■ **AIM OF THE EXERCISE**: Every line from the one with "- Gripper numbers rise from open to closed" to the one with "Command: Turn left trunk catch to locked", including those two, is to be copied exactly; all other lines of the entries below are left out.

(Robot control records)
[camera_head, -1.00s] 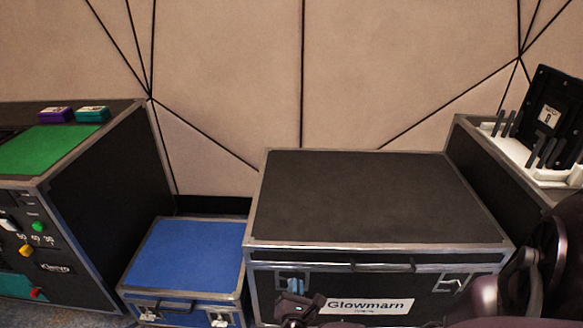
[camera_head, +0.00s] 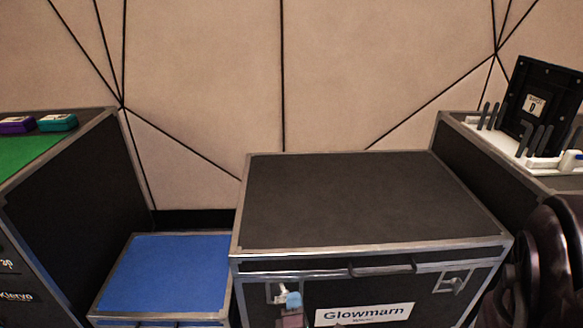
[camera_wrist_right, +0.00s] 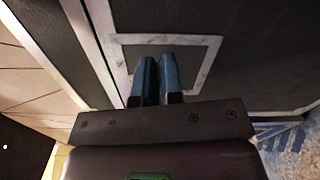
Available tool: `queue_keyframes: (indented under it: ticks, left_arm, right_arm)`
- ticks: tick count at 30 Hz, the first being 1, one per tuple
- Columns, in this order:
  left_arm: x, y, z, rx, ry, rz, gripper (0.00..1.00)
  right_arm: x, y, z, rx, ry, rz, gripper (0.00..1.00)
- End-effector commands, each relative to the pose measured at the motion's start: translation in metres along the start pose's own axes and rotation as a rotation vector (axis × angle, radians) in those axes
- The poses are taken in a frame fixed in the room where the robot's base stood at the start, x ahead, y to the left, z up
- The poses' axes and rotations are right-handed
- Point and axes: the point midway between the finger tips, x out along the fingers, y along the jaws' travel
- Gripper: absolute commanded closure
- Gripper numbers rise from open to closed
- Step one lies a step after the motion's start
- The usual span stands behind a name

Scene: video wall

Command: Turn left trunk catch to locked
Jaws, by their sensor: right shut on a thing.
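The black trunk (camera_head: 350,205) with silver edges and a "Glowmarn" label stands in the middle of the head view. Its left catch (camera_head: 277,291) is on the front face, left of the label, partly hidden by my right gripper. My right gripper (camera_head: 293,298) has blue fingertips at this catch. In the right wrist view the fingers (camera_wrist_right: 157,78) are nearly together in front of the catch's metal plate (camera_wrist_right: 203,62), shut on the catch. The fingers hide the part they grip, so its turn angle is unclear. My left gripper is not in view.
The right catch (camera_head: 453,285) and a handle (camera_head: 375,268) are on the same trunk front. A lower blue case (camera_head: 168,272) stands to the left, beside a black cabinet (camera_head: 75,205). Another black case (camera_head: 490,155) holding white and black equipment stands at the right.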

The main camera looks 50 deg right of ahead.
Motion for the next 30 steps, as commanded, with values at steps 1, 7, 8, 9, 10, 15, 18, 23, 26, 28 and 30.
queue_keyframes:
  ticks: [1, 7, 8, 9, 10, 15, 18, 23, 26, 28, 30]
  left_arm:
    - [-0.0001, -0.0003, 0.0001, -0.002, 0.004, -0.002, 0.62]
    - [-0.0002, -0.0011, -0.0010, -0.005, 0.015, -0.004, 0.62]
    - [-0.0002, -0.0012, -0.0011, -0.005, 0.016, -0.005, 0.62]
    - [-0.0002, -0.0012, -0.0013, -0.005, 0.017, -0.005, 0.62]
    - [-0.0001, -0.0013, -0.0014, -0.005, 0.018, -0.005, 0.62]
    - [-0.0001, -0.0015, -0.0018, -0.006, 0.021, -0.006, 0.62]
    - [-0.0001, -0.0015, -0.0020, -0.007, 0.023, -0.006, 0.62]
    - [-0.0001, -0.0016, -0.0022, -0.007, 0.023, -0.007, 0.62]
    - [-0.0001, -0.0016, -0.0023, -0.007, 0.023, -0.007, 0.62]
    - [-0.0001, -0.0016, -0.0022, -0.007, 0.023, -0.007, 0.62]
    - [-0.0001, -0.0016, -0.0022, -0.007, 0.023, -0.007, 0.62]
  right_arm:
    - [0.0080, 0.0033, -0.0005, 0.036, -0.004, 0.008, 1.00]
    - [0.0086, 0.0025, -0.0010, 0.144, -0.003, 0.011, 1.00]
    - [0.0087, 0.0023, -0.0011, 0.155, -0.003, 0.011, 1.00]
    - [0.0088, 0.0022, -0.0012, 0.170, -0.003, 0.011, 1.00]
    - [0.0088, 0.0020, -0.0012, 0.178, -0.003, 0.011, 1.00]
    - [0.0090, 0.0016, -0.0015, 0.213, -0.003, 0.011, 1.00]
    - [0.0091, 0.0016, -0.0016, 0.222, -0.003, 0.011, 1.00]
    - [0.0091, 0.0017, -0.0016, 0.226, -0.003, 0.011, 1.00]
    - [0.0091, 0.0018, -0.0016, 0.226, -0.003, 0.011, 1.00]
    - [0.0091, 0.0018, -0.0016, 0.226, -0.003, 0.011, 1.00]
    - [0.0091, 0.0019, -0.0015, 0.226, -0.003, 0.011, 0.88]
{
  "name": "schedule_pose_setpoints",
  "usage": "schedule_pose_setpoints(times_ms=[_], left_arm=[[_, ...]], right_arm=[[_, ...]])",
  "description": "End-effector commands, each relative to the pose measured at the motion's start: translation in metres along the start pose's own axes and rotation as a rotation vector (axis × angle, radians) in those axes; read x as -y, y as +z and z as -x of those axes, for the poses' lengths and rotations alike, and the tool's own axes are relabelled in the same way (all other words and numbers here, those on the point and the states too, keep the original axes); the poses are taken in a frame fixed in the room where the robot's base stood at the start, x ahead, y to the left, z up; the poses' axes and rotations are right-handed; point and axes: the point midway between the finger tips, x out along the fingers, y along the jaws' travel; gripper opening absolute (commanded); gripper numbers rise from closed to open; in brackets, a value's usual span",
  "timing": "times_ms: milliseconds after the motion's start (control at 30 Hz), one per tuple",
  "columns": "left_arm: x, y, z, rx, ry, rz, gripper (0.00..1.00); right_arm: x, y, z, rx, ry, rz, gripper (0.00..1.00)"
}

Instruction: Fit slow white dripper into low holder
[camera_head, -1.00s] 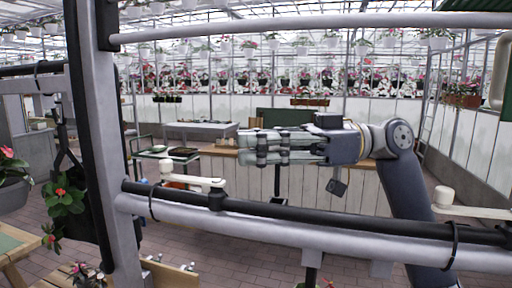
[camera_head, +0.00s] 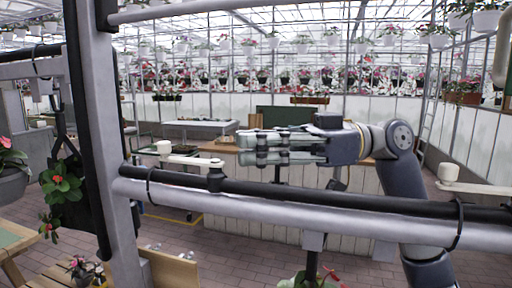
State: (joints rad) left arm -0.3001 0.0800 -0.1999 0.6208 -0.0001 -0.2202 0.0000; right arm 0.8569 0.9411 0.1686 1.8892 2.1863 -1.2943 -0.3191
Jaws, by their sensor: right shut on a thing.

■ **FINAL RESULT**:
- Gripper numbers rise from open to closed
- Step one lies a step after the motion's start
- The usual span stands behind a name

Scene: video wall

Command: Turn left trunk catch to locked

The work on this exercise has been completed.